While former Secretary of Defense Donald Rumsfeld never spoke or wrote about software (as far as I know), his quip about unknown unknowns during the early months of the Iraq war is well known.
No matter what you think of Rumsfeld, his classification applies nicely to software and teaches us a lesson or two about building good software.
Some things you can test for right away. Some things you can anticipate and set aside to test for later. But the stuff in the top right in red is impossible to test for and not easy to plan for either. How an application and its environment will change is quite uncertain.

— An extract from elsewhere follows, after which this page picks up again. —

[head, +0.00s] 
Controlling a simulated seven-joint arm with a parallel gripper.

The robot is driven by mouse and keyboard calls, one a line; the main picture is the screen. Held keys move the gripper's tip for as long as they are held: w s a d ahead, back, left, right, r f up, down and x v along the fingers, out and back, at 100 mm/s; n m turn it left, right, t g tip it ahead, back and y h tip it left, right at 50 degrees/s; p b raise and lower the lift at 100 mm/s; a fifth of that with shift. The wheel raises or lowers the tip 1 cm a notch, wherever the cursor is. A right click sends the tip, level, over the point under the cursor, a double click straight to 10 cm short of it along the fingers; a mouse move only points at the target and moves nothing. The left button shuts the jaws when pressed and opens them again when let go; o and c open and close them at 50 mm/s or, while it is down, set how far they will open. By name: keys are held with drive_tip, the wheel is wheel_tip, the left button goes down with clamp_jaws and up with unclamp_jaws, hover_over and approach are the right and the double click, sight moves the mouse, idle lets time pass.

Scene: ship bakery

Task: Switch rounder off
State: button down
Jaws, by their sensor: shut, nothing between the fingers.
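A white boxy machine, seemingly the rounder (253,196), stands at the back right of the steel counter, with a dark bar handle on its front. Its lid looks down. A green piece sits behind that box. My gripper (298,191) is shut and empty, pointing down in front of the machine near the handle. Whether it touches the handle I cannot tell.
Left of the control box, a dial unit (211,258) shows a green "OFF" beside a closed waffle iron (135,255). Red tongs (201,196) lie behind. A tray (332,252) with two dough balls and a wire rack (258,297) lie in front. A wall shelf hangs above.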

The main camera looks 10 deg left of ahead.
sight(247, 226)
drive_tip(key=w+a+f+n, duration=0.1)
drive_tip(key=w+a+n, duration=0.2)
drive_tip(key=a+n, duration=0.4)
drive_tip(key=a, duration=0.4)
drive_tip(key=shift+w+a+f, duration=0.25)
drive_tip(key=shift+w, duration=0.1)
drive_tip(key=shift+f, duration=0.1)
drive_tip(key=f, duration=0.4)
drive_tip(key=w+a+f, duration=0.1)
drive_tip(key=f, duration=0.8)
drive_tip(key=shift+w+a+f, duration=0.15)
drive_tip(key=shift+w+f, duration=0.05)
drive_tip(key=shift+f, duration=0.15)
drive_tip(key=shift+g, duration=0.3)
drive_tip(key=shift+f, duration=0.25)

How do you handle this uncertainty?
By starting with static analysis, but not stopping there. You have to go beyond static analysis in five ways:
- Analyze and measure the application as a whole not just its component parts in isolation. This means going wide on technology coverage -- not just a plethora of languages, but being able to handle frameworks and databases. It means putting your measurements in the context of the application as a whole, not just parts of it.
- Generate a detailed architectural view that can be readily updated. This gives you the visibility to see what's changing.
- Make sophisticated checks of patterns and anti-patterns in software engineering to catch design and bad-fix problems that are otherwise impossible to find and eradicate.
- Provide actionable metrics that gives IT teams a sense of what to change (and in what sequence) to improve quality.
- Automate, automate, automate! If you do 1 through 4 above, you would then be automating design and code reviews -- provably known to be the most effective insurance against unknown unknowns.